La guerre nous rappelle également que l’Europe doit faire davantage pour améliorer la sécurité énergétique, notamment en développant les sources renouvelables et en améliorant l’efficacité.

Dégradations de croissance

Nos dernières Perspectives économiques régionales abaissent les prévisions de croissance pour l’Europe. Pour les économies avancées, nous avons réduit nos projections de croissance de 1 point de pourcentage à 3 % en 2022 par rapport aux projections de janvier, et pour les économies émergentes, à l’exclusion de l’Ukraine et de la Russie, nous avons réduit la croissance prévue de 1,5 point de pourcentage à 2,7 %. Plusieurs grandes économies, telles que la France, l’Allemagne, l’Italie et le Royaume-Uni, devraient à peine se développer ou même se contracter pendant deux trimestres consécutifs cette année. L’activité en Russie devrait reculer de 8,5 % et en Ukraine de 35 %.

Que doivent faire les décideurs monétaires et budgétaires ? La guerre est un choc d’offre qui réduit la production économique et augmente les prix. En effet, nous prévoyons que l’inflation s’accélérera à 5,5 % dans les économies avancées et à 9,3 % dans les économies européennes émergentes hors Russie, Turquie et Ukraine. Ces prévisions sont en hausse de 2,2 et 3,5 points de pourcentage, respectivement, par rapport à nos projections de janvier.

La politique monétaire doit trouver un équilibre entre la maîtrise de l’inflation et la nécessité de limiter les pertes de production. Une grande partie de la pression sur les prix est due à des forces indépendantes de la volonté des banques centrales, telles que les chocs sur les marchés de l’énergie et de l’alimentation et les perturbations de la chaîne d’approvisionnement. Mais les responsables de la politique monétaire de nombreux pays devraient continuer à normaliser les conditions de prêt pour aider à contenir les anticipations d’inflation et ancrer les moteurs nationaux de l’inflation, tels que les salaires et les loyers.
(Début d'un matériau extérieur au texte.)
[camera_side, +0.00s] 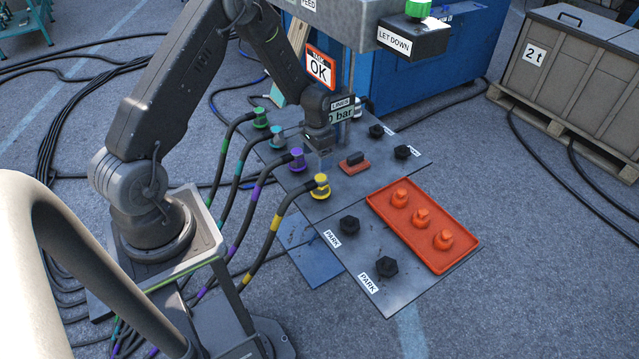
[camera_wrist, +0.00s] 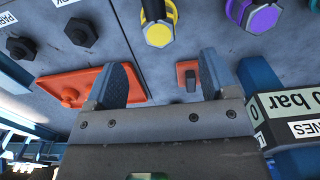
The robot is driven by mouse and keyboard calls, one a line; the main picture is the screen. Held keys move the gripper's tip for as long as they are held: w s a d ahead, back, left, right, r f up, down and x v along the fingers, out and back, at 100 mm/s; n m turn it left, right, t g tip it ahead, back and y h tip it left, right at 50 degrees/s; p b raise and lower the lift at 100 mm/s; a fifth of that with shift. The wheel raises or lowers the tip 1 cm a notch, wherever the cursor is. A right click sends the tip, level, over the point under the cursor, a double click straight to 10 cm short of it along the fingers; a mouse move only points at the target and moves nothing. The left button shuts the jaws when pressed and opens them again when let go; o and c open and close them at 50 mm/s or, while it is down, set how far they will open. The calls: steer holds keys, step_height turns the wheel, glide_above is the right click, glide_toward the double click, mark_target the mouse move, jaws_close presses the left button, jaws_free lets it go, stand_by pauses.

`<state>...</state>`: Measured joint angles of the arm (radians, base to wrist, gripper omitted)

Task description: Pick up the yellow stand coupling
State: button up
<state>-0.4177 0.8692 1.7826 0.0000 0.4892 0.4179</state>
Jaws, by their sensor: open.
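The yellow stand coupling (camera_side: 321,187) stands on the grey plate (camera_side: 318,215), with a black, yellow-banded hose running from it down to the left. In the wrist view the yellow coupling (camera_wrist: 158,30) is at the top centre, beyond the fingertips and between their lines. My gripper (camera_wrist: 162,68) is open and empty, its two blue-grey fingers spread apart. In the side view my gripper (camera_side: 321,146) hangs above the plate, behind the yellow coupling and apart from it. Its fingers are hard to make out there.
Purple (camera_side: 297,160), teal (camera_side: 277,138) and green (camera_side: 260,119) couplings with hoses stand in a row behind. A red block with a dark lever (camera_side: 355,162) is close to my gripper. An orange tray (camera_side: 445,264) holds orange caps. Black hex fittings (camera_side: 387,266) stand beside PARK labels.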

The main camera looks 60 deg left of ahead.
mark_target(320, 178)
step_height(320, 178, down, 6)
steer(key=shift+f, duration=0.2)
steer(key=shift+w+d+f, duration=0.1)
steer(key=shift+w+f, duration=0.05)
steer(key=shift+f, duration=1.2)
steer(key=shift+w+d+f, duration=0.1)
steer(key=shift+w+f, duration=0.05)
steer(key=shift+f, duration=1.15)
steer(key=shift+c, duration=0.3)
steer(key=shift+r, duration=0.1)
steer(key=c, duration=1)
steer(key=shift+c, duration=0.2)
Dans la mesure du possible, les gouvernements devraient s’engager avec les partenaires sociaux pour empêcher les spirales salaires-prix, notamment en mettant un soutien suffisant à la disposition des ménages et des entreprises qui ont du mal à s’offrir des produits plus chers. Pour faire face au choc de l’offre, les stabilisateurs budgétaires automatiques tels que l’augmentation de l’assurance-chômage et la baisse des paiements d’impôts devraient pouvoir fonctionner librement. Ces mesures creuseront les déficits budgétaires à mesure que les perspectives de croissance s’affaibliront — et il est normal qu’elles le fassent — et accentueront les pressions sur les finances publiques dans certains pays. Cela dit, la politique budgétaire devra peut-être faire davantage pour soutenir les économies si des risques majeurs se matérialisent.
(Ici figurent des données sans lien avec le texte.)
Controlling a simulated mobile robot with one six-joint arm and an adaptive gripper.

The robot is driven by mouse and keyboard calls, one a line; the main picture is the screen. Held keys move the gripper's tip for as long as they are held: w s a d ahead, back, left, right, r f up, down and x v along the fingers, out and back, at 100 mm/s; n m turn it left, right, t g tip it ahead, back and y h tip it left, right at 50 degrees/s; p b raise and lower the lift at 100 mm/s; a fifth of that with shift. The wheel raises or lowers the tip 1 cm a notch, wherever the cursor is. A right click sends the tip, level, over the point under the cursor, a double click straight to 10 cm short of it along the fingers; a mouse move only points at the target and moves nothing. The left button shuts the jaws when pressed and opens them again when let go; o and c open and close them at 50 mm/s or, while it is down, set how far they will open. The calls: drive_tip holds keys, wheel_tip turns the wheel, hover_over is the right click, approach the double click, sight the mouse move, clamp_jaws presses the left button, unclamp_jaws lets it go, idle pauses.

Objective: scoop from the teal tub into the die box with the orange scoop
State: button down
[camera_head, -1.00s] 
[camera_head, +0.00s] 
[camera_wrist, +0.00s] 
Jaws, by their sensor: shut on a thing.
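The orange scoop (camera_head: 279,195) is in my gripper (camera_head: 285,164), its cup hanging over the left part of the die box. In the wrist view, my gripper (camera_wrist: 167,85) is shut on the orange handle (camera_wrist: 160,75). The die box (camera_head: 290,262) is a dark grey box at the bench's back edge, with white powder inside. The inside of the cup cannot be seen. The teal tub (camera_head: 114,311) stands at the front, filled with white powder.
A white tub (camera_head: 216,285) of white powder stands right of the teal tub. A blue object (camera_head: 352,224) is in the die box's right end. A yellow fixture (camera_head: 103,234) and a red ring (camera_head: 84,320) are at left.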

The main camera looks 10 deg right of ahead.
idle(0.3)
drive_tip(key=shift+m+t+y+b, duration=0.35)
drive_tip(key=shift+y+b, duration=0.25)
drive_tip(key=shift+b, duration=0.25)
Les pressions budgétaires seront plus aiguës dans plusieurs pays qui ouvrent leurs frontières aux réfugiés, par exemple en Pologne, qui en accueille près de 3 millions, ou en Moldavie, où le nombre de réfugiés est très élevé par rapport à la population. Cela souligne la nécessité de partager équitablement les coûts de l’aide humanitaire entre les membres de l’UE. Pour les hôtes non membres, l’aide des partenaires multilatéraux et régionaux devrait aider à gérer les coûts, en particulier là où les finances publiques sont déjà tendues.

Coûts de reconstruction

Le défi de l’Europe sera de reconstruire une Ukraine économiquement forte qui encourage le retour des réfugiés. La reconstruction des infrastructures détruites nécessitera un financement important avec un important élément de don. La reconstruction et la réinstallation aideront les réfugiés à revenir et la croissance économique à rebondir. La mise en œuvre de réformes visant à renforcer les institutions et les politiques publiques maximisera le dividende de croissance de la reconstruction.
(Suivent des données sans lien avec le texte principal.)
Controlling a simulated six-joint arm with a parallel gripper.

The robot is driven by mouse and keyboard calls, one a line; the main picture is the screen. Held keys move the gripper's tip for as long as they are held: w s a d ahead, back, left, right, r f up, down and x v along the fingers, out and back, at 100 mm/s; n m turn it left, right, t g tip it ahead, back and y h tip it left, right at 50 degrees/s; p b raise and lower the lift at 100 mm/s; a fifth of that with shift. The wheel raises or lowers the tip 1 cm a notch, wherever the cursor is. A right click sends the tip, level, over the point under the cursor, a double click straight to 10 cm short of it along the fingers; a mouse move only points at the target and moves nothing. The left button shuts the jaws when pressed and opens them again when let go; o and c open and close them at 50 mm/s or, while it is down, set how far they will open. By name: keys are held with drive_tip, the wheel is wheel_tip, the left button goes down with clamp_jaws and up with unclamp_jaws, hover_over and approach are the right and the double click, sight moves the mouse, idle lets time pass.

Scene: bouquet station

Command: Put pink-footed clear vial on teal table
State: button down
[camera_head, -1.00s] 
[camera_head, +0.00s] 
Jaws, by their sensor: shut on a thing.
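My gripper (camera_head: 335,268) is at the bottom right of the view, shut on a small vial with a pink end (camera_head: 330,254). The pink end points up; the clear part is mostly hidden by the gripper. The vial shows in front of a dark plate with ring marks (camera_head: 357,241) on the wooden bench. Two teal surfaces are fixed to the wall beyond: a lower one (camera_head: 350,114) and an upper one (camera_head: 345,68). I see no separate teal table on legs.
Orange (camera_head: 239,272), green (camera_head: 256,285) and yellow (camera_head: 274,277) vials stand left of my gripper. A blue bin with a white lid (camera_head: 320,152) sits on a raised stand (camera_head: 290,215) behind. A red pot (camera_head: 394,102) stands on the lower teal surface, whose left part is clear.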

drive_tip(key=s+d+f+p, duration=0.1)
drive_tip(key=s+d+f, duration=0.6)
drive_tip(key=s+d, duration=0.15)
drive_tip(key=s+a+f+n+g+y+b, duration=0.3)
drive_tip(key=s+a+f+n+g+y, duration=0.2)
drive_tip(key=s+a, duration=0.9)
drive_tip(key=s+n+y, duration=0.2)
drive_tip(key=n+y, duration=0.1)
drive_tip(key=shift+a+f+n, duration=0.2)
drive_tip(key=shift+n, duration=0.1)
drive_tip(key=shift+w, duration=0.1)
Cela prendra du temps et, par conséquent, certains de ceux qui ont fui sont susceptibles de rester dans les pays d’accueil pendant un certain temps. L’intégration des réfugiés, principalement des femmes et des enfants, dans les emplois et les écoles sera essentielle. Des politiques ciblées du marché du travail, telles que des subventions salariales temporaires pour encourager l’embauche, peuvent être utiles. Il en va de même pour la reconnaissance des compétences, la formation linguistique et la satisfaction des besoins en matière de garde d’enfants.